Earlier in the week, bitcoin had dropped to $62,870 after stalling at the $64,000 resistance zone following fresh U.S. military strikes against Iran, according to data cited by Cryptonews. The convergence of the geopolitical shock, a $7.7 billion stablecoin contraction and anemic Bitcoin ETF inflows left the crypto market on a structurally weak footing. Iran's Islamic Revolutionary Guards Corps claimed strikes on 85 U.S. military sites in Bahrain and Kuwait and announced the downing of a U.S. MQ-9 drone, while Washington withdrew a key concession that had allowed Iran to sell oil on international markets, spiking crude and reinforcing the flight from risk-sensitive assets. U.S. Central Command said it had hit 90 military targets in the latest round of airstrikes, which took place 24 hours after President Donald Trump said the ceasefire was over. Bitcoin had earlier printed a 21-month low of $57,742 on July 1 amid rate-hike fears, according to Bloomberg.

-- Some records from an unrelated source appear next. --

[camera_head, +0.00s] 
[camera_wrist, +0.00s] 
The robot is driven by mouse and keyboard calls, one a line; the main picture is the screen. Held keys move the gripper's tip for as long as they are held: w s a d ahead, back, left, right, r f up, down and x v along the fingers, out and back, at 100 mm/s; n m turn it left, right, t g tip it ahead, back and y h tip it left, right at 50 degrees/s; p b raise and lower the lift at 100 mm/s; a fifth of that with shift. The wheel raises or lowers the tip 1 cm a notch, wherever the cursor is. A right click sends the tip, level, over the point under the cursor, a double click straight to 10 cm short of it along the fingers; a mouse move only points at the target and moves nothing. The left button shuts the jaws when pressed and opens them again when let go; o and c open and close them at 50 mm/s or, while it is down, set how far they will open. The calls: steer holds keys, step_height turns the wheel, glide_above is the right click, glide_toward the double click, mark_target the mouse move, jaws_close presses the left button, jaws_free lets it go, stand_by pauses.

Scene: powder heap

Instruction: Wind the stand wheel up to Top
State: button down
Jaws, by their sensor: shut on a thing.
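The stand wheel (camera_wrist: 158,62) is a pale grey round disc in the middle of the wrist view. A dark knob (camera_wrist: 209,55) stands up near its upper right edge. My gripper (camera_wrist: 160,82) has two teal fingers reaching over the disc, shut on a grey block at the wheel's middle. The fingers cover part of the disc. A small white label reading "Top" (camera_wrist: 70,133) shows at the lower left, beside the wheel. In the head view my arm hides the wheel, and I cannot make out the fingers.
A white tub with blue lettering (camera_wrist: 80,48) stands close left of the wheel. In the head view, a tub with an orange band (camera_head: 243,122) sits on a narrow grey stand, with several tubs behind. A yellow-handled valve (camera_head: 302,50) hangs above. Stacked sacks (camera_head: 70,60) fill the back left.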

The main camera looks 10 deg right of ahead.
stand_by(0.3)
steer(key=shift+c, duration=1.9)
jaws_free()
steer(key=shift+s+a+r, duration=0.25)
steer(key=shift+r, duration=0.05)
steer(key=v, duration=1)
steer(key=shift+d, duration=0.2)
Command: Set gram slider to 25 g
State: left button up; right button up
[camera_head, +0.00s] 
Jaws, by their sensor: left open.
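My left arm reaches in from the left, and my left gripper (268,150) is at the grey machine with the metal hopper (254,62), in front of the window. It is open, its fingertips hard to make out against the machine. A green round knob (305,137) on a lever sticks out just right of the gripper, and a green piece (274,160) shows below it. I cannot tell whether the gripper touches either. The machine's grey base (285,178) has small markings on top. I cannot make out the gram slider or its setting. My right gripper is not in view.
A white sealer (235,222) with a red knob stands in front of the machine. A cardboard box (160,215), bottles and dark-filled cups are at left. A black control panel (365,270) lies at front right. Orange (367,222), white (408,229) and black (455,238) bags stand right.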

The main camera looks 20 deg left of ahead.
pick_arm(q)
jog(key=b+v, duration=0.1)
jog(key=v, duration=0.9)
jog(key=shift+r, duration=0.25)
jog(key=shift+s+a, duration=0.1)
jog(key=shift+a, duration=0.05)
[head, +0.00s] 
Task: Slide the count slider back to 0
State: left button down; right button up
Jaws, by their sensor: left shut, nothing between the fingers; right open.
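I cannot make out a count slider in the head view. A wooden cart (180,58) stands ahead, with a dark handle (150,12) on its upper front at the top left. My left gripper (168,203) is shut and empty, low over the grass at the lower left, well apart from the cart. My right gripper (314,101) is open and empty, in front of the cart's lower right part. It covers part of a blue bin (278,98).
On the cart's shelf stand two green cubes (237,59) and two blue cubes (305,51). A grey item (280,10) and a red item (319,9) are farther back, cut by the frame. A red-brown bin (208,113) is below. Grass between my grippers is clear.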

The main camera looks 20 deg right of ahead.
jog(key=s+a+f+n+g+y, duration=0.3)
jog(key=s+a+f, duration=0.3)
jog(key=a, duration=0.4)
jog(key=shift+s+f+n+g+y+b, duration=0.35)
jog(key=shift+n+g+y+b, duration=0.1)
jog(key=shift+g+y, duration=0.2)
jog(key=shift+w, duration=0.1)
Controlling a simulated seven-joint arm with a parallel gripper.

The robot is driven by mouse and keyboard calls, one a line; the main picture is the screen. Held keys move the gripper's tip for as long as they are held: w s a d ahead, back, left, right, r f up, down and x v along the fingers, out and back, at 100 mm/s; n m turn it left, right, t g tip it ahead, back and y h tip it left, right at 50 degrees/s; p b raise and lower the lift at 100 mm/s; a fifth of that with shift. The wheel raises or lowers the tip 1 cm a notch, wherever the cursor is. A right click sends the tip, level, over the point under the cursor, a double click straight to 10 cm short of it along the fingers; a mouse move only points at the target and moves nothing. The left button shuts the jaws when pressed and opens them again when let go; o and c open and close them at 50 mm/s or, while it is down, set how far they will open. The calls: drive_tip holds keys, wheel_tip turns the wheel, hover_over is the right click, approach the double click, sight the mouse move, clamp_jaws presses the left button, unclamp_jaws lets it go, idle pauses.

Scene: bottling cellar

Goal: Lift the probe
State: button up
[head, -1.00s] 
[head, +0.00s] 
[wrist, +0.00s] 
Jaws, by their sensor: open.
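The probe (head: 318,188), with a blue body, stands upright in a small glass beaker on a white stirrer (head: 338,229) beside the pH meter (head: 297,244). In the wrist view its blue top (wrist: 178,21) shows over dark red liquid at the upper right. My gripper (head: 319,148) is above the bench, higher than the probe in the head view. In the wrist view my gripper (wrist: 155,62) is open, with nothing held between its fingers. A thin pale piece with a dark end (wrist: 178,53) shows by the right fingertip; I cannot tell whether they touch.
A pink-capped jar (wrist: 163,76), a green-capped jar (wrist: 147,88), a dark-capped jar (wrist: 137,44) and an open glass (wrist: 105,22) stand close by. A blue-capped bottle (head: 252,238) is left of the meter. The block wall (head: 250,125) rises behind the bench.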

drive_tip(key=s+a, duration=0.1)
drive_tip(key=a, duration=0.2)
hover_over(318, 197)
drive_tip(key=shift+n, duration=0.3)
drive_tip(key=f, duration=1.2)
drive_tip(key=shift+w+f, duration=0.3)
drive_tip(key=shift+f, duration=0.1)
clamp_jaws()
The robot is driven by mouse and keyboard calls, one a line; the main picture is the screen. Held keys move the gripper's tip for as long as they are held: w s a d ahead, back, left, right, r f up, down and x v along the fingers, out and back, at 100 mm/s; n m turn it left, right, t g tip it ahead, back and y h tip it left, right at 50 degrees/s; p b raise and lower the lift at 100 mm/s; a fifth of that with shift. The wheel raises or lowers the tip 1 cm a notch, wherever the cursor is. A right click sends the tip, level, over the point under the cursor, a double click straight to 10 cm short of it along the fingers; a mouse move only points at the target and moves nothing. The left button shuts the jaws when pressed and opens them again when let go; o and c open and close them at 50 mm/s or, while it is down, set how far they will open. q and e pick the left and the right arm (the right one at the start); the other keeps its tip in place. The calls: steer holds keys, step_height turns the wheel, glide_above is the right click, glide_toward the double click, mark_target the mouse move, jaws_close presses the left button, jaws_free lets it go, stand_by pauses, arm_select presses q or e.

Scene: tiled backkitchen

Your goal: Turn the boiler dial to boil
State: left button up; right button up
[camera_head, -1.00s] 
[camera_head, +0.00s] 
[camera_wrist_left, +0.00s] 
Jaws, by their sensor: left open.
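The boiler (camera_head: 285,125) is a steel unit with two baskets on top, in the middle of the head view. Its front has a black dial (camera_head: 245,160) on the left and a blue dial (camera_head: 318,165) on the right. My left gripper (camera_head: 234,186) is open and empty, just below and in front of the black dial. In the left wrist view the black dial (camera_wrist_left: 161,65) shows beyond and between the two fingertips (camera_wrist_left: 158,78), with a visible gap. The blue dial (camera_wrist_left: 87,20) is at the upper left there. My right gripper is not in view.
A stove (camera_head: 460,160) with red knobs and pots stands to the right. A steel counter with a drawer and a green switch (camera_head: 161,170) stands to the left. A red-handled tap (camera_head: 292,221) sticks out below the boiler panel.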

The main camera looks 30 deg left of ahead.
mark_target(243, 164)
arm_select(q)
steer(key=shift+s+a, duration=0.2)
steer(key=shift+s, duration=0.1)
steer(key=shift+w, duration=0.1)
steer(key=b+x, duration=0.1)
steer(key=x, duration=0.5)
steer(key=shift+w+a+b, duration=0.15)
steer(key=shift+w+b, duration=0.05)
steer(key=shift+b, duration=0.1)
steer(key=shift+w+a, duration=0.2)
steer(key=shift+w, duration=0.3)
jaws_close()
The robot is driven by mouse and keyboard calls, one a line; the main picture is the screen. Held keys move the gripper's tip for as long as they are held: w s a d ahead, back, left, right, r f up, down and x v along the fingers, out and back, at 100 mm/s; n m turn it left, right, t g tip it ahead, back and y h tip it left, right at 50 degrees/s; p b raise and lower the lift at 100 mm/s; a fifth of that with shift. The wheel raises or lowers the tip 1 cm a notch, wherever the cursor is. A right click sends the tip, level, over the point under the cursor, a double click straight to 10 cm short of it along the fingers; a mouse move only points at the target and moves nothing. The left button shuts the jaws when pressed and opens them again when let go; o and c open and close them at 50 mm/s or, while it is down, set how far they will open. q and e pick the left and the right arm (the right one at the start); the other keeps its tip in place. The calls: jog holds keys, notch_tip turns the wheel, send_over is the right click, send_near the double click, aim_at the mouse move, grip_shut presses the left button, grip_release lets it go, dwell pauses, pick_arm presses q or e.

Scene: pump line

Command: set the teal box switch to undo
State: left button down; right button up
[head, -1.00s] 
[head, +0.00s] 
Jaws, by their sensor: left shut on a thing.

Markets had already shown signs of treating Middle East risk as an interest-rate event rather than a crypto-specific shock. Bitcoin held above $62,000 on July 9 while Brent crude climbed 1% to $78.80 a barrel, gold extended its slide to a fourth day at around $4,060 an ounce, and two-year Treasury yields pushed toward their 2026 high. The Fear and Greed index climbed to 27, pulling out of the extreme fear zone it occupied for 40 straight days. Traders identified $60,000 as the key level: holding it through further escalation would support the idea of a rotation from gold into bitcoin as a rates-sensitive asset, while a sharp break lower would suggest the recent calm was temporary.
President Trump later said on Truth Social that the U.S. would guard the strait and be repaid for the cost, proposing a 20% fee on all cargo shipped through it and writing, "The Hormuz Strait is OPEN, and will remain OPEN, with or without Iran… The U.S.A. will be, from this point forward, known as 'THE GUARDIAN OF THE HORMUZ STRAIT'… reimbursed, at the rate of 20% on all cargo shipped…." Iran rejected any U.S. role, with its top military command saying it would resist any attempt to route traffic without Tehran's coordination. In a separate interview, Trump said Iran had called him, saying "they want to make a deal so badly," but added, "I just don't know if they're worthy of making a deal. I don't know that they're going to honor the deal. That's the problem." The White House prepared for a multi-day or even weeks of strikes over Strait of Hormuz control.
Bitcoin steadied at $62,600 on July 14 after Monday's slide from $64,400 to $61,800, with $283 million in 24-hour liquidations skewed 74-26 toward longs and the Binance heatmap flagging $61,300 as the key level to watch on any further downside. Options markets moderated their bullishness, with the put/call ratio softening from 64/36 to 58/42 and the one-week delta skew compressing to 15% from 26% a week ago, while Deribit's DVOL at 37.43 sat near multi-year lows. South Korea's KOSPI had lost 10% since Friday, prompting Upbit trading volume to surge 1,426% as Korean investors rotated back into crypto. Bitcoin later touched a three-week high of $65,200 on July 15 after a softer-than-forecast U.S. inflation print, with ether reaching $1,895, its highest level since June 3. By July 17, bitcoin had slipped back to $63,600, extending Thursday's nearly 1.4% slide from $65,000, as fresh U.S. airstrikes hit five bridges in Iran's Hormozgan province and a missile strike hit Iran's Chabahar maritime control tower, while Japan's Nikkei traded nearly 3% lower at its lowest in over a month.